[PATCH] D80951: [GlobalOpt] Remove preallocated calls when possible
Eli Friedman via Phabricator via llvm-commits
llvm-commits at lists.llvm.org
Thu Jun 18 12:01:27 PDT 2020
efriedma added inline comments.
================
Comment at: llvm/lib/Transforms/IPO/GlobalOpt.cpp:2334
+
+ // FIXME: This doesn't handle invoke
+ Builder.SetInsertPoint(NewCB->getNextNonDebugInstruction());
----------------
aeubanks wrote:
> aeubanks wrote:
> > efriedma wrote:
> > > aeubanks wrote:
> > > > efriedma wrote:
> > > > > aeubanks wrote:
> > > > > > efriedma wrote:
> > > > > > > "This doesn't handle invoke" is rough...
> > > > > > >
> > > > > > > In the normal destination, you can stick a stackrestore as the first instruction (breaking the critical edge if necessary).
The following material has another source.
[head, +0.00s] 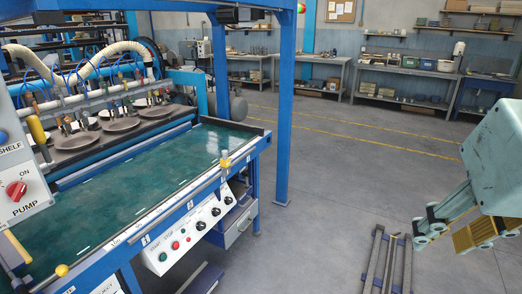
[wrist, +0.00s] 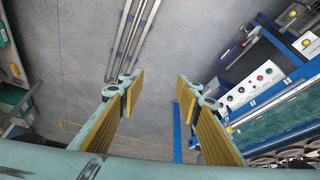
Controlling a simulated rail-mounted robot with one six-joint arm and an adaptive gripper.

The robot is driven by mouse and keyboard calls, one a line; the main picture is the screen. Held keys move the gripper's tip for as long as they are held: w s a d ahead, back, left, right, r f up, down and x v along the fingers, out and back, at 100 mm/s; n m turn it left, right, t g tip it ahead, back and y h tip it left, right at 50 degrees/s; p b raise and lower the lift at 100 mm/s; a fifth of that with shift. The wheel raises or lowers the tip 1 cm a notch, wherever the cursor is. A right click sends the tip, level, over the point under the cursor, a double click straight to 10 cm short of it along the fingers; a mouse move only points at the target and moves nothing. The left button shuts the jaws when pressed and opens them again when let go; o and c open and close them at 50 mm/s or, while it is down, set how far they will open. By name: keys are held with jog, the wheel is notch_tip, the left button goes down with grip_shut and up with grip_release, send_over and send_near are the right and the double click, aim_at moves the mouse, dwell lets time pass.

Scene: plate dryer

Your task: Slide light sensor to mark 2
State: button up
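A small yellow block (head: 225,160), which looks like the light sensor, sits on the rail (head: 165,211) along the front edge of the green-topped machine table (head: 130,180). It is toward the rail's far end. The marks by the rail are too small to read. My gripper (head: 437,229) is at the right of the head view, well apart from the sensor, over open floor. In the wrist view my gripper (wrist: 156,91) has its two yellow-padded fingers spread with nothing between them. A yellow-orange part (wrist: 306,43) shows at the right there; I cannot tell if it is the sensor.
A control panel (head: 190,232) with knobs and buttons is below the rail. A yellow ball-ended handle (head: 61,270) is at the near end. Metal rails (head: 386,262) lie low near my gripper. The floor between is clear.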

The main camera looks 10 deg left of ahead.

In the unwind destination, I'm not sure. For Itanium-style unwinding, you could just stick it immediately after the landingpad, but I'm not sure what you can do on Windows; you can't stackrestore in a funclet.
> > > > > > >
> > > > > > > I guess ultimately, we really want to use a static alloca (in the entry block) in most cases, but it's not safe in all cases, as we've discussed before.
> > > > > > >
> > > > > > > At the very least, this probably should bail out somehow, not crash.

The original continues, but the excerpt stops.